Типичные-то типичные, но для какой части населения?

За типичностью Форсайтов в «Саге о Форсайтах» Д. Голсуорси действительно стоит нечто характерное для очень большой части английской буржуазии. Герои Гюго тоже достаточно типичны для многих и многих французов.

А для кого «типичен» Обломов? Кто, кроме богатых помещиков, мог бы прожить судьбу Обломова? Никто. А богатых помещиков во всей Российской империи в 1850 году – 10 тысяч. И это на 90–100 миллионов населения.

Манилов? Ноздрев? Тоже помещики.

Князь Болконский, Пьер Безухов? Не просто дворянство, не просто помещики. Это – самая верхушка аристократии, люди с княжескими титулами, фантастическими богатствами. У Пьера Безухова 500 000 рублей годового дохода. По сегодняшним меркам, он в ТОР-100 самых богатых людей русской версии журнала «Forbse».

Базаров? Еще менее «типичен», потому что таких – вообще считанные сотни во всей громадной империи.

Раскольников? Были и подобные ему. Но все народовольческие кружки, все психованные испытатели бонапартистских идеек, составляли ли хотя бы тысячу на всю необъятную империю?

Герои Чехова? И сколько их, уныло рефлектирующих, скучно нудящих и пусто болтающих интеллигентов? На всю Россию к началу XX столетия было ли их хотя бы тысяч десять?

Самые типичные и характерные герои русской классики введены А. С. Пушкиным – Петя Гринев и Маша Миронова. Они как раз принадлежат к «широким слоям трудового дворянства». К тем служилым десяткам тысяч, которые и строили империю своим незаметным, скучноватым, неярким трудом.

Так же симпатичны и малозаметны, неярки любимые герои Льва Толстого – низовые офицеры типа капитана Тушина. Но они мелькают у него на вторых ролях: не о таких книга.

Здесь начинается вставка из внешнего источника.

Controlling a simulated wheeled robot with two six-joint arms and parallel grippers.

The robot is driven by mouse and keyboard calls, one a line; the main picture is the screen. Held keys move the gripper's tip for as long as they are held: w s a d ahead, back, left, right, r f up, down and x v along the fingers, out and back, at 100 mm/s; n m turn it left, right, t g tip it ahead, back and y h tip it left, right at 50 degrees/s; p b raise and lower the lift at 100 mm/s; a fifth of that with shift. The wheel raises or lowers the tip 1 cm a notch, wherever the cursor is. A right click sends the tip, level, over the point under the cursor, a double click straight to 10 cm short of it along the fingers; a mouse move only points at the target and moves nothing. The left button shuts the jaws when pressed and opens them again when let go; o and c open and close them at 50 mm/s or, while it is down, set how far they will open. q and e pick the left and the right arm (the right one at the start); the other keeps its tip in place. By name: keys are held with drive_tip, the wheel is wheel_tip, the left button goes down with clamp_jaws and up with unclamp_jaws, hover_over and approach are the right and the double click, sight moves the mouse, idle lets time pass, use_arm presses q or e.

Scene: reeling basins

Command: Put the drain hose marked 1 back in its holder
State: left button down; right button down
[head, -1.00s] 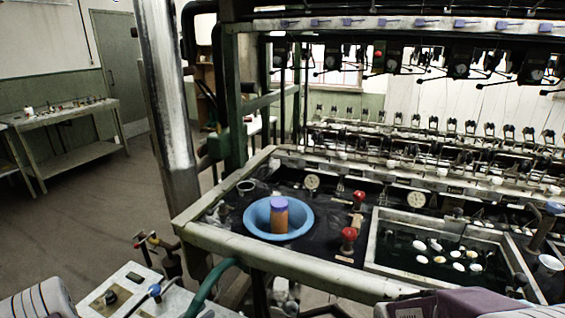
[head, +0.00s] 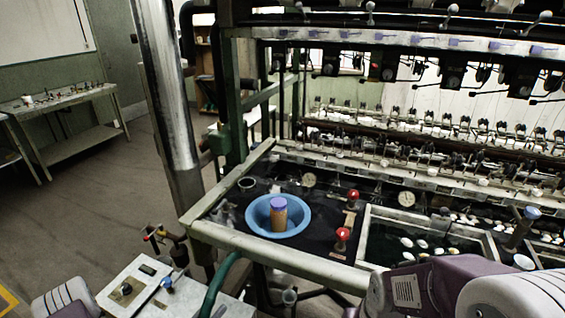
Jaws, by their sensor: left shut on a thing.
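A green hose (head: 216,287) hangs from the front frame of the reeling bench and runs down behind a white box. I can read no number on it, and its lower end is hidden. I cannot make out its holder. My left arm comes in at the bottom left corner; only a dark part of my left gripper (head: 74,311) shows at the bottom edge, left of the white box. It is shut on a thing that I cannot make out. My right arm crosses the bottom right corner, and its gripper is not in view.
The white box (head: 148,272) with knobs stands at the bench's front left. A blue basin (head: 304,218) holds a tan jar with a purple lid (head: 279,204). Red knobs (head: 342,236) and a sunken basin with pale cocoons lie right of it. A steel post (head: 165,110) rises at left.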

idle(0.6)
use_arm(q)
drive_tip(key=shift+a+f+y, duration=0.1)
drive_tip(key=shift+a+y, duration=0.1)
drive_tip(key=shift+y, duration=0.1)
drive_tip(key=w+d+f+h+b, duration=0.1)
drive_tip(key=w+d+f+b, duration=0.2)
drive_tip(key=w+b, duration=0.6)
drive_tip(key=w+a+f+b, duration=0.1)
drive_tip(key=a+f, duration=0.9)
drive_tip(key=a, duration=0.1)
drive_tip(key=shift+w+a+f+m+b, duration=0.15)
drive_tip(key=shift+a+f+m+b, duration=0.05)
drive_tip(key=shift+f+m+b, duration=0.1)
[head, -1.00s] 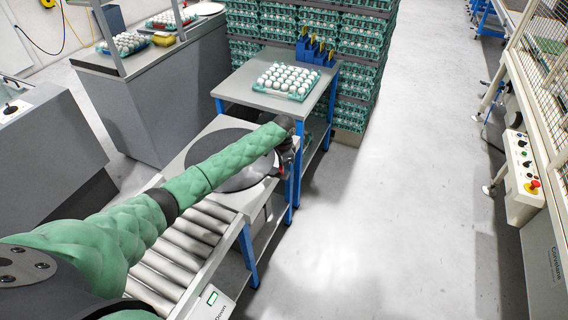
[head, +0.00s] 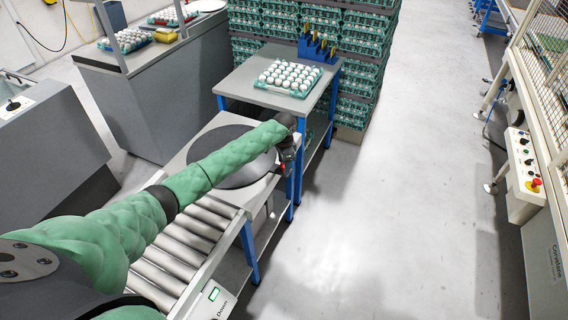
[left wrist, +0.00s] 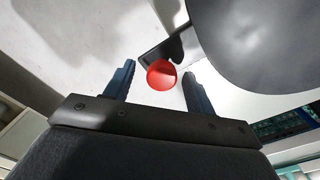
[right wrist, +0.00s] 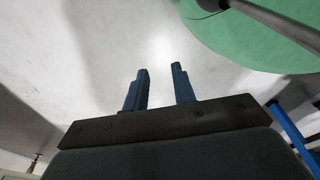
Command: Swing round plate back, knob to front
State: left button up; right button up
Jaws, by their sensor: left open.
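The dark round plate (head: 238,172) lies on a light grey table top at the end of the roller conveyor, partly hidden by my left arm. It also shows in the left wrist view (left wrist: 262,40). A red ball knob (left wrist: 161,74) is at the plate's right side in the head view. My left gripper (head: 284,165) is at that right edge. In the left wrist view its open fingers (left wrist: 158,88) stand on either side of the knob, with a gap on both sides. My right gripper (right wrist: 160,85) shows two parted, empty fingers over the floor.
A tray of white eggs (head: 287,78) stands on the blue-legged table behind the plate. Stacked green egg trays (head: 365,70) rise behind it. Rollers (head: 185,240) lie in front. The floor on the right (head: 390,200) is clear.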

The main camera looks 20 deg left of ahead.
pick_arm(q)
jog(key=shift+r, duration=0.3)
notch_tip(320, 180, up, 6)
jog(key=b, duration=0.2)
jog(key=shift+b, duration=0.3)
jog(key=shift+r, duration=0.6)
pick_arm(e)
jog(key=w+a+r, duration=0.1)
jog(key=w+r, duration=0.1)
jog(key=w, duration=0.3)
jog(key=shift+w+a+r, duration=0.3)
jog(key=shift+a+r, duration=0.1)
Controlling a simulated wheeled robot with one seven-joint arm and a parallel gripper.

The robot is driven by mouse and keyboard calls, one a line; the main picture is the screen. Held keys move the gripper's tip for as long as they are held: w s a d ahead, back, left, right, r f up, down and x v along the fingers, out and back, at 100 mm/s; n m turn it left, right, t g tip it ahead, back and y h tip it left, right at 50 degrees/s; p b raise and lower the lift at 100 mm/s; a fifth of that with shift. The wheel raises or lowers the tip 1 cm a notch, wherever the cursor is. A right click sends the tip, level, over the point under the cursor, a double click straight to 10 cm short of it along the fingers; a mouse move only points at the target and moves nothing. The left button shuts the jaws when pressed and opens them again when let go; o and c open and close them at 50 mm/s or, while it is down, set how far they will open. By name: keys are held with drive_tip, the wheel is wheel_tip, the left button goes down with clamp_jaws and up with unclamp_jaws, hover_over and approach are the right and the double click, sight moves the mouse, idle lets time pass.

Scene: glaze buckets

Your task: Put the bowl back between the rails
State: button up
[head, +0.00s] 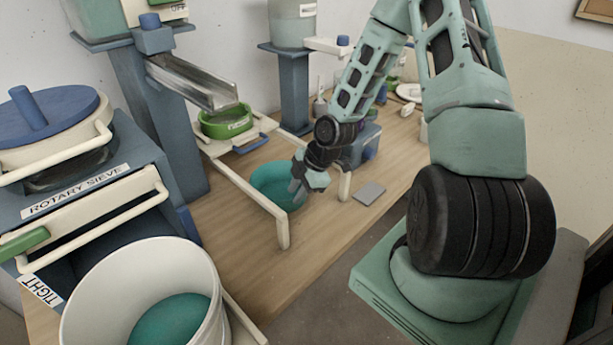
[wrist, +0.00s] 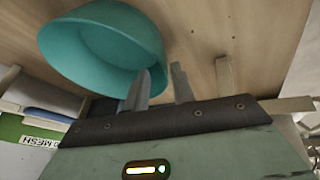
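The teal bowl (head: 268,183) is at the wooden table, in the space between the long cream rail (head: 243,184) and the short cream post (head: 345,186). My gripper (head: 304,188) is at the bowl's near right side. In the wrist view the bowl (wrist: 95,45) fills the upper left, with its open inside partly in sight. The two fingers (wrist: 163,87) stand apart. One finger overlaps the bowl's edge in the picture; I cannot tell whether it touches. My gripper and the rail hide part of the bowl in the head view.
A green sieve (head: 226,122) sits on the rails' back end, under a metal chute (head: 193,82). A grey plate (head: 369,193) lies right of the post. A white bucket (head: 95,300) with teal glaze stands front left, below the rotary sieve machine. The table front is clear.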

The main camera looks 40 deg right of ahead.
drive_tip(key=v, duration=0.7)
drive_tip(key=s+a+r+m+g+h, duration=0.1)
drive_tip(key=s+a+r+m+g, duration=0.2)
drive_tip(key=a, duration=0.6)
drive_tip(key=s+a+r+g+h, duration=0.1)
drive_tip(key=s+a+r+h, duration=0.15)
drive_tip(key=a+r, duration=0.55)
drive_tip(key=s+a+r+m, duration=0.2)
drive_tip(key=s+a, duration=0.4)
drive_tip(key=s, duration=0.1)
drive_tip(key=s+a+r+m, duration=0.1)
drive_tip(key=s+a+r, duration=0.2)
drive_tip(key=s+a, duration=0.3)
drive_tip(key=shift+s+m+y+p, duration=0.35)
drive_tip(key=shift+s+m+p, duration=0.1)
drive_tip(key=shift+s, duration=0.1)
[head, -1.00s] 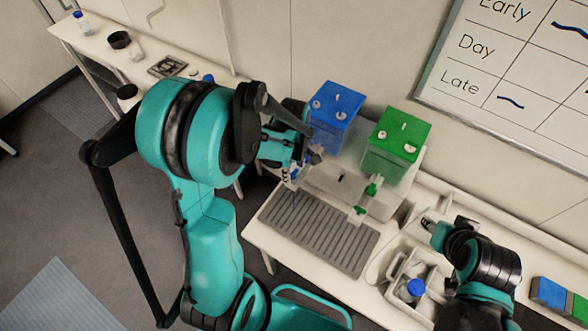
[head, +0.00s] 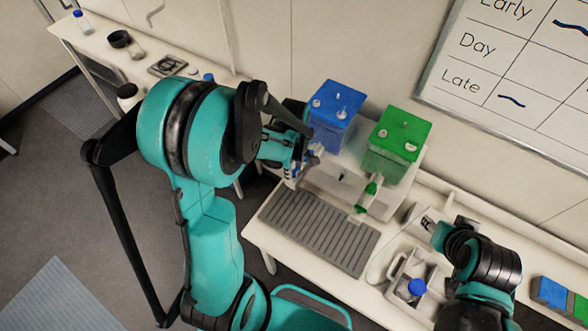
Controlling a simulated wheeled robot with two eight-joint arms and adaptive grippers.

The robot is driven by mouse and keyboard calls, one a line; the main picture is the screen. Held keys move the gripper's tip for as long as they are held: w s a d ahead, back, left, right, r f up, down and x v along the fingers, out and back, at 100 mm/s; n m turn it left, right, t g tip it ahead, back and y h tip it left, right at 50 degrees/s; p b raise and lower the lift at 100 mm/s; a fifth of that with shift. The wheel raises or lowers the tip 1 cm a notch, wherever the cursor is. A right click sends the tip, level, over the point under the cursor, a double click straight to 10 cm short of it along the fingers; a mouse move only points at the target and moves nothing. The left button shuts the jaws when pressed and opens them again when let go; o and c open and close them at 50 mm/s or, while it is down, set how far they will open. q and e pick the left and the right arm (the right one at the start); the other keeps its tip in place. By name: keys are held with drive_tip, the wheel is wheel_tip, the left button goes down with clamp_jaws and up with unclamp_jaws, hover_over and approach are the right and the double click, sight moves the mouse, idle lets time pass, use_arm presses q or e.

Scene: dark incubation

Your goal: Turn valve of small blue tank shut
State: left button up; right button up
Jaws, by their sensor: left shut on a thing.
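The small blue tank (head: 334,117) stands at the back of the bench, against the wall. My left gripper (head: 311,158) is at its lower front left, shut on the blue tank's valve, which the fingers and arm mostly hide. Bits of blue show by the fingers, but I cannot make out the handle's angle. My right gripper (head: 437,222) is low at the right, over the bench and away from the tanks; its jaws are too unclear to tell open or shut.
A green tank (head: 396,141) with a green valve (head: 371,189) stands just right of the blue one. A grey ribbed drain tray (head: 318,232) lies in front. A white container with a blue cap (head: 416,287) stands at the right. A side bench (head: 150,47) holds small items.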

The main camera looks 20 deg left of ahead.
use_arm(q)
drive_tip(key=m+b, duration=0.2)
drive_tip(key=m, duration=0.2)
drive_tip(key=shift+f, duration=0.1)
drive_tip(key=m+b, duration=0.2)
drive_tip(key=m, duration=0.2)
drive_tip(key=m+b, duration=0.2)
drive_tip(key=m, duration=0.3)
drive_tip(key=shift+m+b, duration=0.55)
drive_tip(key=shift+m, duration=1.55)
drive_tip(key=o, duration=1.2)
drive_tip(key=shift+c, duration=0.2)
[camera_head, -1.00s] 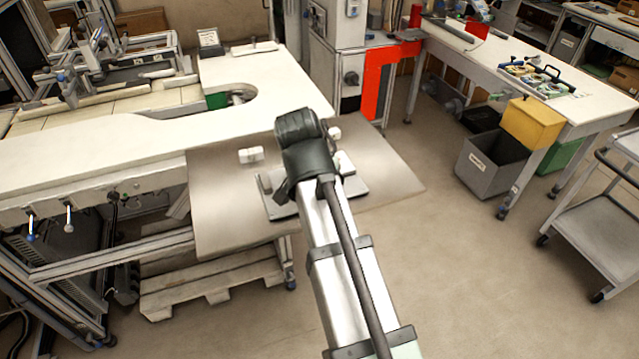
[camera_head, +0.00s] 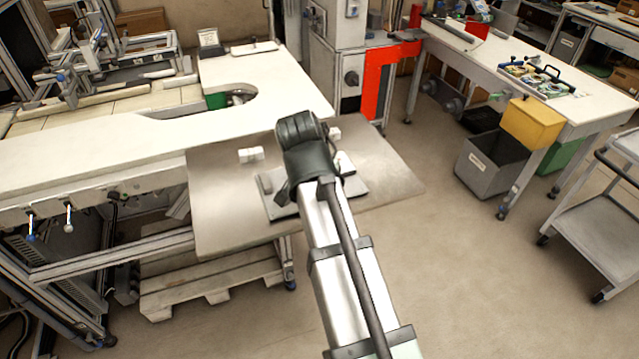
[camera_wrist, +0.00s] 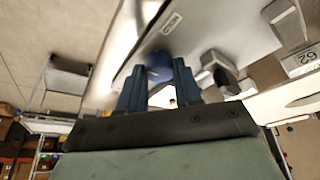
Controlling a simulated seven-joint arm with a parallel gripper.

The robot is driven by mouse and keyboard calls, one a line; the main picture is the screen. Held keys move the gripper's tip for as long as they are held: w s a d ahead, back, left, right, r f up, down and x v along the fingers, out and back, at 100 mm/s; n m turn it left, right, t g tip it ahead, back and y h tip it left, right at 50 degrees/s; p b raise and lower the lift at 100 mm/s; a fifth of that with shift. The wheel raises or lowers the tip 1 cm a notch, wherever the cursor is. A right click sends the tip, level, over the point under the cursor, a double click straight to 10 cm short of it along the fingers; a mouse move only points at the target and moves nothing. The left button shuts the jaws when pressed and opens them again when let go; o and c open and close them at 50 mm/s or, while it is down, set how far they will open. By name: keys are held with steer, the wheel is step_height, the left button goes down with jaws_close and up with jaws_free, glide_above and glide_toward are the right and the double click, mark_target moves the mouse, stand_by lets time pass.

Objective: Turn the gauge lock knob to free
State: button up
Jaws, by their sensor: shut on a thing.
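In the wrist view, a round blue knob (camera_wrist: 159,65) with a small pale mark sits on a light grey metal base. I take it to be the gauge lock knob. My gripper (camera_wrist: 161,69) has its two blue fingers on either side of the knob, shut on it. The fingers partly cover the knob, so its exact turn angle is hard to read. In the head view, my arm hides the knob and the gripper. The grey base plate (camera_head: 279,209) of the fixture shows beside my arm on the metal shelf.
The metal shelf (camera_head: 225,205) is mostly bare around the fixture. A white block (camera_head: 250,155) stands on it to the left. The white bench (camera_head: 275,80) lies behind. In the wrist view, a metal block (camera_wrist: 219,68) and a number tag (camera_wrist: 301,60) are to the right.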

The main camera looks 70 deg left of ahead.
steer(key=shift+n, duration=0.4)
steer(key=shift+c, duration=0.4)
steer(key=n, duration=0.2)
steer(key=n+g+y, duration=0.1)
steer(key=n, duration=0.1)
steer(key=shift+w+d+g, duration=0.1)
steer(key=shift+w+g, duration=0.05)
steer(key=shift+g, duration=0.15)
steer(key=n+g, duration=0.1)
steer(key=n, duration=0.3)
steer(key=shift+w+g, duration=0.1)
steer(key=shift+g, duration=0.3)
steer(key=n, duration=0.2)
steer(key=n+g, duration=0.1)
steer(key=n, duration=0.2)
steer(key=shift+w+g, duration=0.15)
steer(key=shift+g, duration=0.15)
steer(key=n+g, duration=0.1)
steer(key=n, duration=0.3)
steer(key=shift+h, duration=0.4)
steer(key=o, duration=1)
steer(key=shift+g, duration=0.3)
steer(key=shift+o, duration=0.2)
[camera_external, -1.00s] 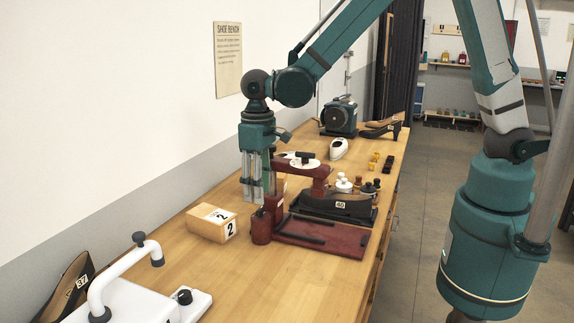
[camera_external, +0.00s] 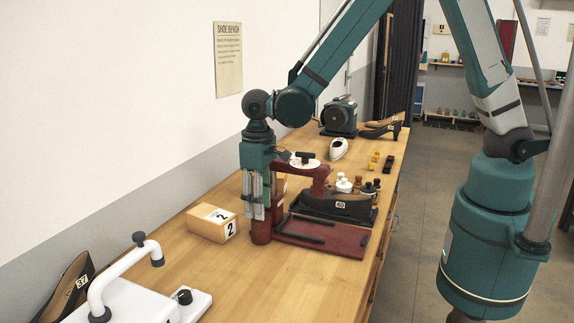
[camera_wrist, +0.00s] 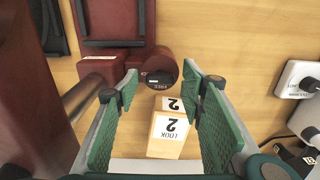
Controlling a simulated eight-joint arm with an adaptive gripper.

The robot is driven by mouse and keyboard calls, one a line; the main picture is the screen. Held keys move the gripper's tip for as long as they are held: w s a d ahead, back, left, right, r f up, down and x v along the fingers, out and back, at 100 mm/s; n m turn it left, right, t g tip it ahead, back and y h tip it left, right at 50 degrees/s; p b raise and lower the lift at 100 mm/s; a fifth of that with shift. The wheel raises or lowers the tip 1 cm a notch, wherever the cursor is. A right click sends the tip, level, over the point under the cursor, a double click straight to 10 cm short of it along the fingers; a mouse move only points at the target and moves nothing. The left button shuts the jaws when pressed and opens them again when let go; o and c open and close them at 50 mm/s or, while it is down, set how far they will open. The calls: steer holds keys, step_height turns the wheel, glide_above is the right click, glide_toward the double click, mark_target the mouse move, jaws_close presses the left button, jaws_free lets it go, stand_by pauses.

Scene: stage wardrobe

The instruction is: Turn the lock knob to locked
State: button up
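The lock knob is a dark red round cylinder at the near corner of a dark red press (camera_external: 325,238). In the external view the knob (camera_external: 261,232) stands just below my gripper (camera_external: 262,212), with its top partly hidden by the fingers. In the wrist view the knob (camera_wrist: 163,66) shows a dark mark and small text that looks like "FREE". My gripper's two green-padded fingers (camera_wrist: 160,82) are apart, and the knob appears between and just beyond their tips. I cannot tell whether either finger touches it.
A wooden box marked 2 (camera_external: 208,228) stands close to the left of the knob. The press's arm (camera_external: 316,176) rises behind my gripper. A dark shoe tagged 40 (camera_external: 340,206) lies on the right. A white machine (camera_external: 130,300) stands at the near left.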

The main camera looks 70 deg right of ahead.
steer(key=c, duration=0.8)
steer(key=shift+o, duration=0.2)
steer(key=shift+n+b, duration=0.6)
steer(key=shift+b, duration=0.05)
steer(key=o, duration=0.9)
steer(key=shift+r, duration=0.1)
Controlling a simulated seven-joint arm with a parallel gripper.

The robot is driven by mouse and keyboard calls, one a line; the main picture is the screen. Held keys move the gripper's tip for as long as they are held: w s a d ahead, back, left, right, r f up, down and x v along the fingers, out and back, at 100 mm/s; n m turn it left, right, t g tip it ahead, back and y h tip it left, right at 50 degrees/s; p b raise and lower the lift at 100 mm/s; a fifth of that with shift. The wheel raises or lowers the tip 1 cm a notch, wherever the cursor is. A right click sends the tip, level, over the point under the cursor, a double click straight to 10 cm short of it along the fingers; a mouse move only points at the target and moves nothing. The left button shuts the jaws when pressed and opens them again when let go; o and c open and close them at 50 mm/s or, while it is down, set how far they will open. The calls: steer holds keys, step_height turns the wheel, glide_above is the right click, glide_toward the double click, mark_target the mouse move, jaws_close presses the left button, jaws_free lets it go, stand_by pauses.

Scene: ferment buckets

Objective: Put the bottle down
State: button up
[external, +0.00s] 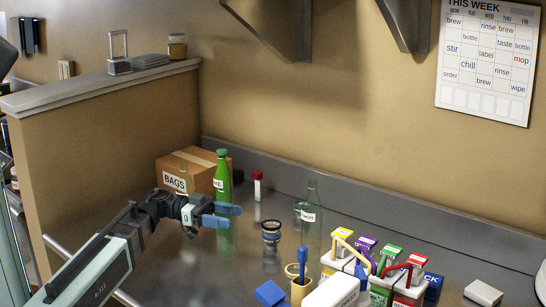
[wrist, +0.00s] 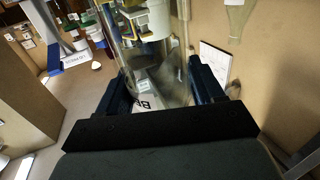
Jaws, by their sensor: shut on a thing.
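The green bottle (external: 222,172), with a green cap and a white label, is upright in the external view. My gripper (external: 222,215) reaches it from the left, its blue fingers across the lower body and shut on it. Green shows below the fingers, but I cannot tell bottle from reflection there, nor whether the base touches the counter. In the wrist view, see-through glass (wrist: 160,88) fills the space between the dark fingers and looks nearly clear.
The steel counter (external: 215,280) has a bare front left. A cardboard box (external: 200,172) stands behind the gripper. A dark-ringed jar (external: 271,231), a clear bottle (external: 312,205) and a red-capped vial (external: 257,187) stand to the right.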

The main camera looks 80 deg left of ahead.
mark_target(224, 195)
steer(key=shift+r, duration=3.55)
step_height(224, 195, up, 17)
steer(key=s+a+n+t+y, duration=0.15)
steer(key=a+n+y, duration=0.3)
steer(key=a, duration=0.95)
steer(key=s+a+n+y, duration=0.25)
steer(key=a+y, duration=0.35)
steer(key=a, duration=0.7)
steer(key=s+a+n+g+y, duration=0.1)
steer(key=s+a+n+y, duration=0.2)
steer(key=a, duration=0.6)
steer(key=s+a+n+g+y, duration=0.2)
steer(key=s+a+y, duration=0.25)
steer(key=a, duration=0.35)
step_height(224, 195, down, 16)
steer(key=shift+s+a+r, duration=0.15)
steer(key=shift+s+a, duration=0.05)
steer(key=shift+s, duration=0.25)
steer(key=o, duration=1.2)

Герои «Носа» и «Шинели» Гоголя – маленькие чиновники, и в этом смысле очень «демократичны». Но ведь и Акакий Акакиевич «отклоняется» от типичного, только не в сторону гигантизма духа и нравственной силы, а в сторону убожества и слабости. Будь таковы большинство чиновников Российской империи, чего стоил бы весь ее бюрократический аппарат?

84

Солоневич И. Л. Народная монархия. М.: РИМИС, 2005. С. 76.